Imagine a field where liability is common but damages vary widely — patent law, perhaps, or disability claims. In this field, there is a specialized court that has attracted Congressional and press criticism because it rules for the plaintiff 99% of the time. Stung by relentless criticism based on this statistic, the chief judge of the court finally writes a public letter to Congress, saying, in essence,
“You don’t understand how this court works. The court conducts detailed pretrial settlement negotiations and in at least 25% of its cases, the judge tells the plaintiff that he is likely to lose unless he reduces his claim to an amount the court considers more reasonable, and the plaintiff almost always does. The court on occasion tells the plaintiff that his chances are so poor that the case should be dropped, and it usually is. In order to correct the misimpression created by the 99% success rate figure, from now on this court will keep track of every case in which we force the plaintiff to reduce or abandon his claim and will publish those statistics regularly.”
Based on those facts, I offer two multiple-choice questions:
The court’s letter is (choose one):
- A breach of the tradition that courts do not enter the political arena to justify their decisions.
- A prudent and factual response to public misunderstandings about the court’s decisions and role.
Which statement about the court’s collection of statistics is most accurate?
- It improperly encourages the court’s judges to “improve” their track record by negotiating for reductions and withdrawals of plaintiffs’ claims even when those reductions and withdrawals are not required by law.
- It is a valuable public service countering an inaccurate public impression; no reasonable person could believe that the publication of such statistics would ever influence the court’s execution of its judicial responsibilities.
If you were even tempted to choose “a” as the answer to either question, you should be troubled by these two letters, written by Chief Judge Walton of the FISA court. They say, in essence that the government’s 99% success rate before the FISA court fails to take into account the frequent and intense negotiations between the court and the government, negotiations that result in modification or withdrawal of roughly a quarter of all FISA applications.
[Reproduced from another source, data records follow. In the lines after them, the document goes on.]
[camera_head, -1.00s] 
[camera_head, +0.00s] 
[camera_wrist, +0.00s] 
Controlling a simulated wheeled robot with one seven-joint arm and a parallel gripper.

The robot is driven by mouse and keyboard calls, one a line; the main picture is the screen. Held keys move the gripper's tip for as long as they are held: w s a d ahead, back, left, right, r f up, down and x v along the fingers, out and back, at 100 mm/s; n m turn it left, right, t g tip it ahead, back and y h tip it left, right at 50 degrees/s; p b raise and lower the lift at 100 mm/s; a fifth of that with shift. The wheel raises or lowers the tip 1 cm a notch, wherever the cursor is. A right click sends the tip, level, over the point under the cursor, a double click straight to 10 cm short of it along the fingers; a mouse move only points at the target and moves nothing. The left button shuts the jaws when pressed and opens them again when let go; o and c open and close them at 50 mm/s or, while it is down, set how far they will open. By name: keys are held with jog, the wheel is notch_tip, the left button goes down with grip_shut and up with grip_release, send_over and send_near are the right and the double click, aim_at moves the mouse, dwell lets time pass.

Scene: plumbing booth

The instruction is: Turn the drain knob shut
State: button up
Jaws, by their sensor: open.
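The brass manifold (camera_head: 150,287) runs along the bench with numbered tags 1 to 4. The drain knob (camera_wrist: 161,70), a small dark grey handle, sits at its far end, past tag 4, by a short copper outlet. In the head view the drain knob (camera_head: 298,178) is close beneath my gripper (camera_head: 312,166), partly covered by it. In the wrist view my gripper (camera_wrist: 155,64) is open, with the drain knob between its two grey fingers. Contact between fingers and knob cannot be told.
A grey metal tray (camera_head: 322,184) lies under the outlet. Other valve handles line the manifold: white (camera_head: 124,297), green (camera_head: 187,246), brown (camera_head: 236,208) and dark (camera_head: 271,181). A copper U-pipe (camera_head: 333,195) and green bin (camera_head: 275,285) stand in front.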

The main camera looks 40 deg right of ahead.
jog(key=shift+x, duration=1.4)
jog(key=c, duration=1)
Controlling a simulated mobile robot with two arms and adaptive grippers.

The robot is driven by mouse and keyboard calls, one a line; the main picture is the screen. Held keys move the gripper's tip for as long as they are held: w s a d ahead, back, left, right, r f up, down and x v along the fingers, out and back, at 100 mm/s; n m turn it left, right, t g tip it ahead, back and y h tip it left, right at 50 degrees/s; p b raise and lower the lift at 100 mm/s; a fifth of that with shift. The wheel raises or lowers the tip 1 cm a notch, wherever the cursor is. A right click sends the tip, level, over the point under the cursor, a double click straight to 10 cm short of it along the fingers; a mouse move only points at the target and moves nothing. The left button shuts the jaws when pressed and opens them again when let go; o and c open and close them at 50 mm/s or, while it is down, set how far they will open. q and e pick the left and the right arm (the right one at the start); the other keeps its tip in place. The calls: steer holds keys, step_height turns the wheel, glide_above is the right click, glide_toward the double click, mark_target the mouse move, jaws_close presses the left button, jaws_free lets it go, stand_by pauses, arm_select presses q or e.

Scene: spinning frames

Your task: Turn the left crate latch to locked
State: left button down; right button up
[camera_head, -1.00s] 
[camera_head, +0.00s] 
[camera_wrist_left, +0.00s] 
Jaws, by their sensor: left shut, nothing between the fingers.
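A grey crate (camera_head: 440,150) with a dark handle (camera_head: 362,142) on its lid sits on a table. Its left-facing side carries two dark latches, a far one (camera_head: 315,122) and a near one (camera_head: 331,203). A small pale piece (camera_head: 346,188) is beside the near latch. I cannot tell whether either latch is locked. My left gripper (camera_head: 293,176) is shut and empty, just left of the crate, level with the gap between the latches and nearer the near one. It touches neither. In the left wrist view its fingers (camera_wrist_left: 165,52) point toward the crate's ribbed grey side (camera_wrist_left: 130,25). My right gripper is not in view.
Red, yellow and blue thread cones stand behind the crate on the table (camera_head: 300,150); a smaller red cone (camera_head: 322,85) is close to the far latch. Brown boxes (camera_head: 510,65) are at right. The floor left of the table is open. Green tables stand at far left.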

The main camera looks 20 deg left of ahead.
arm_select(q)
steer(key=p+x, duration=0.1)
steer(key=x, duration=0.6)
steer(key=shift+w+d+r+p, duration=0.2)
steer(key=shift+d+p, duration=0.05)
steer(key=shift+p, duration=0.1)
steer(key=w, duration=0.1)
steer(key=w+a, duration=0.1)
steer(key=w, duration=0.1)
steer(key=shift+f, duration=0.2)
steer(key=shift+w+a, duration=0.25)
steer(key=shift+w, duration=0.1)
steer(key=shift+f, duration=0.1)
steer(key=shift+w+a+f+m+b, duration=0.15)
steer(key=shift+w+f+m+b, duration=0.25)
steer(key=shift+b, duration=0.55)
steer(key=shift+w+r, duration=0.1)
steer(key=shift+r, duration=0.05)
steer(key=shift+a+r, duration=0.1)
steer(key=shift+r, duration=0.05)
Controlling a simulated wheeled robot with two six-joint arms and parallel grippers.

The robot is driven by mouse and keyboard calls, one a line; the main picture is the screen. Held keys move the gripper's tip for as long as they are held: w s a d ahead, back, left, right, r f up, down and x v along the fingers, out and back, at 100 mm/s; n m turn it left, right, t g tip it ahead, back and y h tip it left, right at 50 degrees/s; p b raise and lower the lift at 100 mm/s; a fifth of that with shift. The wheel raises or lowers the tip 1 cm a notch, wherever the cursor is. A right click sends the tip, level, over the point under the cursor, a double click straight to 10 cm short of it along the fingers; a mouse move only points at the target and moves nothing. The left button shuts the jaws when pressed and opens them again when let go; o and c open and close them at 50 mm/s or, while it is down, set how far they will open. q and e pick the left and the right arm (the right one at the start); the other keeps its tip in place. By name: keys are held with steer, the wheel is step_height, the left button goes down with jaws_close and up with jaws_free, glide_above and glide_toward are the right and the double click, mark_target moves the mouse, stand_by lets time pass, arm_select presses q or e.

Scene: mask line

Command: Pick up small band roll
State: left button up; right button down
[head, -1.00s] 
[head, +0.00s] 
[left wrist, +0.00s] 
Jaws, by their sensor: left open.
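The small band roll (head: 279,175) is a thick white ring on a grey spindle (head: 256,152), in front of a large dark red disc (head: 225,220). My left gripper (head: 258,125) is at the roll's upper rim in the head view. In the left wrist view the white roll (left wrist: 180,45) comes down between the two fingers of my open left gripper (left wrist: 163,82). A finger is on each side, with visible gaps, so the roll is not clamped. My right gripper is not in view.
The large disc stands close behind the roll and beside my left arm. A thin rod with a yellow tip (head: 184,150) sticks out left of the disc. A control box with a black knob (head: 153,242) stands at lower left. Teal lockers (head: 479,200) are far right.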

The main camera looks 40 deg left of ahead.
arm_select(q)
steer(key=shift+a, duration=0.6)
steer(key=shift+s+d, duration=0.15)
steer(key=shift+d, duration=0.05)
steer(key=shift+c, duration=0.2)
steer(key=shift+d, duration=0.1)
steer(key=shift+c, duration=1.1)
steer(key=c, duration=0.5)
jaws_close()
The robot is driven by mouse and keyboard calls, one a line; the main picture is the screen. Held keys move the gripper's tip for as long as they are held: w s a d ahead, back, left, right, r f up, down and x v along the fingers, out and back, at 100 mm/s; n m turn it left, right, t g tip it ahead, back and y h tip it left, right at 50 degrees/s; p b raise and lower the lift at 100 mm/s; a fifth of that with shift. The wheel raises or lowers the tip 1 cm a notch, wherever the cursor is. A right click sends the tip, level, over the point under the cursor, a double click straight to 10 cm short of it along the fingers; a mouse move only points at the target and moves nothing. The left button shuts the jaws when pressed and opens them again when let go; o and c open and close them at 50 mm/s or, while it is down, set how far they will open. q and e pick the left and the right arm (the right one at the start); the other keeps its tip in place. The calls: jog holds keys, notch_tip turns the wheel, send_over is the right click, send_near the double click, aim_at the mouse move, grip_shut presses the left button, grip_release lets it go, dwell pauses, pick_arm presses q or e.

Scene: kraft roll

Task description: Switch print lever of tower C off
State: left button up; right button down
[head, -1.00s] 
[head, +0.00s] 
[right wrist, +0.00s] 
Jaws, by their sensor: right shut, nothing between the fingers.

The most recent letter promises that in the future the court will keep track of all the modifications or withdrawals of FISA orders that the court negotiates and will report the court’s track record to Congress and the public.
In my view, nothing better illustrates the error behind the popular bien-pensant meme that the FISA court is just a rubber stamp. The reverse is true, and for obvious reasons. Saying no makes the court a civil liberties hero; saying yes makes it a civil liberties goat. Which do you think the judges want to be? You don’t have to dig deep into these letters to guess the answer.
The current political and press climate inevitably strains the FISA judges’ impartiality and encourages the court to demand concessions from the government that have no basis in law. A similar climate before 9/11 might explain Chief Judge Lamberth’s legally unjustified and fateful imposition of “the wall” in the months before the attacks, echoes of which may be found in Judge Walton’s over-the-top attack on the government in the section 215 telephone metadata case.
But even those who don’t share that view must surely wonder what role the FISA court and its staff are playing when they negotiate changes in a quarter of the warrants brought before them. Why are permanent staffers, apparently accountable only to a shifting array of judges, holding meetings up to three times a week and maintaining daily phone contact with the government to pursue questions that originate in at least some instances with the staff and not the judges? Why does the FISA court receive draft (essentially negotiation) copies of planned government pleadings before they have been reviewed and approved by executive officials?
To anyone who has served in government, these are familiar tactics. Any good executive branch bureaucrat seeking to expand his turf insists that his staff have early access to other agencies’ plans and reserves the right to negotiate those plans before they’re final. By the same token, any good executive branch bureaucrat works hard to influence how the press and Congress views his agency. All this elbowing and delegating and schmoozing and corresponding, though, has a distinctly unjudicial air.
In fact, the more the FISA court seeks to justify itself to Congress and the press, the less like a court it sounds.